If you are a salaried/self-employed resident Indian aged between 18-75 years, apply for IIFL Home Loans' affordable housing loans with zero prepayment charges today!


Q1. Why should you borrow a floating interest-based home loan?

As per the Reserve Bank of India guidelines, lenders cannot levy foreclosure/ home loan prepayment charges on floating interest-based borrowings.

If you prepay a fixed-rate loan via a balance transfer, the following home loan prepayment rules apply:

  • Pay 5% of the prepaid amount + taxes if the loan is transferred to other lenders within 12 months of 1st disbursement.
  • Pay 1% of the prepaid amount + taxes if the loan is shifted after 12 months but before the loan tenure is over.
    Thus, floating-rate home loans are better. They help you avoid prepayment charges and save more when market interest rates are falling.

Q2. Should you make small or large part payments on home loans?

Large part payments are better as they can significantly lower your EMI or loan term. If you want to reap maximum tax benefits and do not intend to close the loan before its original maturity date, small part payments are fine.

Q3. Do housing loan prepayments improve your credit score?

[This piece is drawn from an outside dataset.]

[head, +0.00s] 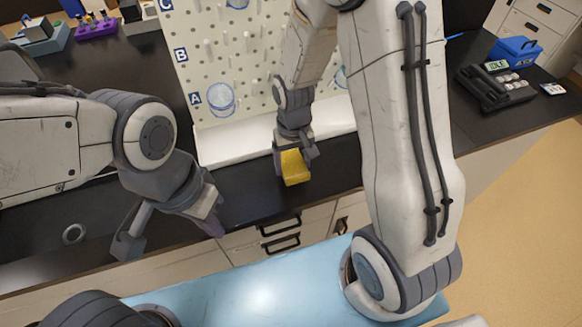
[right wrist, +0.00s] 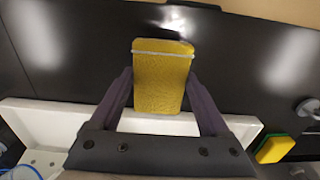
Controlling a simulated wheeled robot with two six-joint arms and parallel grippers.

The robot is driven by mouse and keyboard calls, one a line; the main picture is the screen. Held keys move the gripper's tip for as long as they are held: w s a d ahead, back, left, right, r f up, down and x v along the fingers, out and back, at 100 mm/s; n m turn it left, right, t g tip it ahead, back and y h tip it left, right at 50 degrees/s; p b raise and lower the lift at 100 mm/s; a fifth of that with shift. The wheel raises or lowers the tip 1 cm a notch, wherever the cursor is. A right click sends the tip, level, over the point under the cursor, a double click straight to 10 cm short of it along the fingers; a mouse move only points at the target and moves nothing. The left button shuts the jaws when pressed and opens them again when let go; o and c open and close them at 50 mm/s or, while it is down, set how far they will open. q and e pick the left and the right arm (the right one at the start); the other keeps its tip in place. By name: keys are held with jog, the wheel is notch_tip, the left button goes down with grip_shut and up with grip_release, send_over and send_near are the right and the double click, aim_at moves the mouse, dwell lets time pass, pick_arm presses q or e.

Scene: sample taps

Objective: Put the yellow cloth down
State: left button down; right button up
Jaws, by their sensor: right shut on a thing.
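The yellow cloth (head: 295,168) is a folded, block-like piece held in my right gripper (head: 293,157), above the dark bench just in front of the white pegboard ledge. In the right wrist view the cloth (right wrist: 160,85) sits between the two fingers of the right gripper (right wrist: 160,95), with a pale band across its far end. I cannot tell whether the cloth touches the bench. My left gripper (head: 170,236) is open and empty over the bench's front edge at left.
The pegboard (head: 250,75) with pegs and beakers stands behind a white ledge (head: 230,150). A yellow and green sponge (right wrist: 275,149) lies at right in the wrist view. A blue box (head: 515,50) and a dark device (head: 495,88) stand at right. Dark bench (right wrist: 75,80) around the cloth is clear.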

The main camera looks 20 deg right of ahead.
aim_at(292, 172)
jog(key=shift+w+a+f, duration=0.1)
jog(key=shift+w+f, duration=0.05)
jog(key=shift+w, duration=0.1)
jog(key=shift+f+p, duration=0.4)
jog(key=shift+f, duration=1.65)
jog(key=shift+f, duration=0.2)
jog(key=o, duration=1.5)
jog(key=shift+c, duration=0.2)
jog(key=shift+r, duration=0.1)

Prepaying your home loan can lower delayed/failed EMI payments that negatively impact your credit score. If you prepay your entire loan before its final due date, your credit score can increase.

Q4. When should you make part payments to maximize benefits?

The best time to make part payments on home loans is during the initial phase when a substantial proportion of your EMI goes toward interest payments.

Q5. What are the cons of part payment of home loans?

Part-payment may reduce your savings and tax benefits. If the effective interest rate on home loans is less than the expected rate of return from investments, investing the surplus funds is better than making part payments.